● Exercise description
Return only this: the line with "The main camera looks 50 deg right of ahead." and all the lines that follow it below, through the final one, exactly as they are.

★ ★ ★ ★

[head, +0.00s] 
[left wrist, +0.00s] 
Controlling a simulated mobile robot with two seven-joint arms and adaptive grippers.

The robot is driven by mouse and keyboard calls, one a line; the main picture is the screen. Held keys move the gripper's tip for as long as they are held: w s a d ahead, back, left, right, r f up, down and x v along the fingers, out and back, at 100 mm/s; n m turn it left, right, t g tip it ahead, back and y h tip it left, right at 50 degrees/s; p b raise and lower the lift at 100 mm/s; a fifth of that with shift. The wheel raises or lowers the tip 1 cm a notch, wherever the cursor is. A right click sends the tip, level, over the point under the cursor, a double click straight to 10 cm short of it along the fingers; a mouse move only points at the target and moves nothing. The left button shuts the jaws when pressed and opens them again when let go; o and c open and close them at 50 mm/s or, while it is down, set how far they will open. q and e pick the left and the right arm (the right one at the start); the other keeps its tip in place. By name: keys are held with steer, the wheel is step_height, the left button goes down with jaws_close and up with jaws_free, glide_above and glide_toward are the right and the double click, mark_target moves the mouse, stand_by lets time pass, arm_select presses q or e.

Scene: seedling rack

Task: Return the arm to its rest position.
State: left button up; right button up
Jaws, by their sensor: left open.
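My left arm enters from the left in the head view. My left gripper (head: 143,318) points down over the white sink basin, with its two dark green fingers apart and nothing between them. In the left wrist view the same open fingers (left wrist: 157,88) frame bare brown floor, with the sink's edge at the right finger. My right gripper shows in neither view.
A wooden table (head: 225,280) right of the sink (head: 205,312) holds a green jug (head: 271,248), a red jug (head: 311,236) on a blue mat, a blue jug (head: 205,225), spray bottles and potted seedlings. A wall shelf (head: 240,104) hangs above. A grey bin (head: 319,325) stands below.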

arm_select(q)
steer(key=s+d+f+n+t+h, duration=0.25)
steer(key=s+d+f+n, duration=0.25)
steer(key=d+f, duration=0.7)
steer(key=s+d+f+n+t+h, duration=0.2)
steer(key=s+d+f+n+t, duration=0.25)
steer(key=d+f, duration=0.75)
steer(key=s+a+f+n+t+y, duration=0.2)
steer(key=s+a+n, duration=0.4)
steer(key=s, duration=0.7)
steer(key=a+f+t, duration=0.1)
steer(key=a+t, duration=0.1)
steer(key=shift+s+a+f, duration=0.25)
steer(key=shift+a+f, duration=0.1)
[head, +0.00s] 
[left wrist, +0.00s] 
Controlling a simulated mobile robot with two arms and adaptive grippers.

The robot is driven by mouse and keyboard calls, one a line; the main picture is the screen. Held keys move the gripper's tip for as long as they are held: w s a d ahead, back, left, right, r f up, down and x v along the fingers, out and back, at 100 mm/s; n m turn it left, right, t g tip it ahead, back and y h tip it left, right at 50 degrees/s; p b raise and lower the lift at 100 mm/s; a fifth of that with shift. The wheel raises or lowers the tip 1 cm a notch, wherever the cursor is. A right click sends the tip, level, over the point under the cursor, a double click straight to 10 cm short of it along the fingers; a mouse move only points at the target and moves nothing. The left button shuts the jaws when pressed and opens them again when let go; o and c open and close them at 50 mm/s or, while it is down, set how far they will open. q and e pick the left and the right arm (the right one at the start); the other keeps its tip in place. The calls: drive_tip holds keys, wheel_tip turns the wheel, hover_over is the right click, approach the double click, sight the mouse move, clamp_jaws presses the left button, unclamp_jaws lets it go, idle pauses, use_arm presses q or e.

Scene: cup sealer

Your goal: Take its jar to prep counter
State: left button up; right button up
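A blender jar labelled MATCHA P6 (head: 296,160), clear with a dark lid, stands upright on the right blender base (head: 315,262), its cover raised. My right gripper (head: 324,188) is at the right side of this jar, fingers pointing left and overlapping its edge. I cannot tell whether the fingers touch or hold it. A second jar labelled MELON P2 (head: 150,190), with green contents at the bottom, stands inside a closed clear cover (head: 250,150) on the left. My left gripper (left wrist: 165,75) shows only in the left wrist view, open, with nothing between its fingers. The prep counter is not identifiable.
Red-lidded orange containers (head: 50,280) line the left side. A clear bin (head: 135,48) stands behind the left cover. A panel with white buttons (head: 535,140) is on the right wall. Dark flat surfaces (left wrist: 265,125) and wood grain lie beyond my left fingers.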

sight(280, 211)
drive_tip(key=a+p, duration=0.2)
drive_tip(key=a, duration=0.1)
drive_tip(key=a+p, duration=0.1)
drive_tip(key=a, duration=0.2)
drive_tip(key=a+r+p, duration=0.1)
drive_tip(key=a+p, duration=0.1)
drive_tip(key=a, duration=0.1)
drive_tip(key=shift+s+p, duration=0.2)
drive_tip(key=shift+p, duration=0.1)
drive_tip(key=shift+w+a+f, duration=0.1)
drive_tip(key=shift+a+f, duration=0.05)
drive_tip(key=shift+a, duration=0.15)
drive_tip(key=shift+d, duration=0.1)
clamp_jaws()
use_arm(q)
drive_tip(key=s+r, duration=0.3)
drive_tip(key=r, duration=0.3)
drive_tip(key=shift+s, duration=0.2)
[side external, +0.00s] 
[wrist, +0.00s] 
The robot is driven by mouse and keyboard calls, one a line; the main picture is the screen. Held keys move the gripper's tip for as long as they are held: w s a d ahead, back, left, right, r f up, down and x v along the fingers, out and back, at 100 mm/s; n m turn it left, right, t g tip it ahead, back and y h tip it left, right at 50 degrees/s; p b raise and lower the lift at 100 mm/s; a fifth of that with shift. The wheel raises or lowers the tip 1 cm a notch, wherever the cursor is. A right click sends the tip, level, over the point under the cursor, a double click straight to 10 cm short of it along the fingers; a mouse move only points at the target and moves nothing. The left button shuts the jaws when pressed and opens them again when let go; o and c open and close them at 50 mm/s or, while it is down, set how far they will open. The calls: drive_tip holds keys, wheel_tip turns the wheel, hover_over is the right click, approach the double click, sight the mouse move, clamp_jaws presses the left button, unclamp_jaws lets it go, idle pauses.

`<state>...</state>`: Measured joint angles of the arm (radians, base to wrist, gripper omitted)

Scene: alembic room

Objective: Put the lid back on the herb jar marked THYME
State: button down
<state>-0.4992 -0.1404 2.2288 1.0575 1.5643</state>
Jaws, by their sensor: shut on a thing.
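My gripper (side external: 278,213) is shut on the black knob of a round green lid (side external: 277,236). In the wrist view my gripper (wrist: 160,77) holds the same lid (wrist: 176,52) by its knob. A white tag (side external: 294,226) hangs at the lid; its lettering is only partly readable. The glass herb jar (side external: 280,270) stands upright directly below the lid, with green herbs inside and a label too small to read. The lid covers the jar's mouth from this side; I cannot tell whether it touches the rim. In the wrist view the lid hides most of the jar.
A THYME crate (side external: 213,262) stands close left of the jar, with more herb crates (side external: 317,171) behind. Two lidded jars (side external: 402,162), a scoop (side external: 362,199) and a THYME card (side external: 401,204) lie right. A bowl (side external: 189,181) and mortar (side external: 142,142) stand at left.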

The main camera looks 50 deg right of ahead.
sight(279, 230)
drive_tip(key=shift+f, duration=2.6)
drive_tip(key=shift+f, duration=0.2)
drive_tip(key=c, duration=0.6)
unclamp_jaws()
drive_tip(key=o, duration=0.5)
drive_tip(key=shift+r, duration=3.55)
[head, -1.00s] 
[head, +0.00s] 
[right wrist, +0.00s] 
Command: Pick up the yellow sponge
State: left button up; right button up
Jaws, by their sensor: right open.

★ ★ ★ ★

● Exercise answer
The main camera looks 50 deg right of ahead.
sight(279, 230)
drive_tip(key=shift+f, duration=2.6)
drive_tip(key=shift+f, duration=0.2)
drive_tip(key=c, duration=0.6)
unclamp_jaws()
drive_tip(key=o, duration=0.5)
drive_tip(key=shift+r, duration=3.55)
[head, -1.00s] 
[head, +0.00s] 
[right wrist, +0.00s] 
Command: Pick up the yellow sponge
State: left button up; right button up
Jaws, by their sensor: right open.

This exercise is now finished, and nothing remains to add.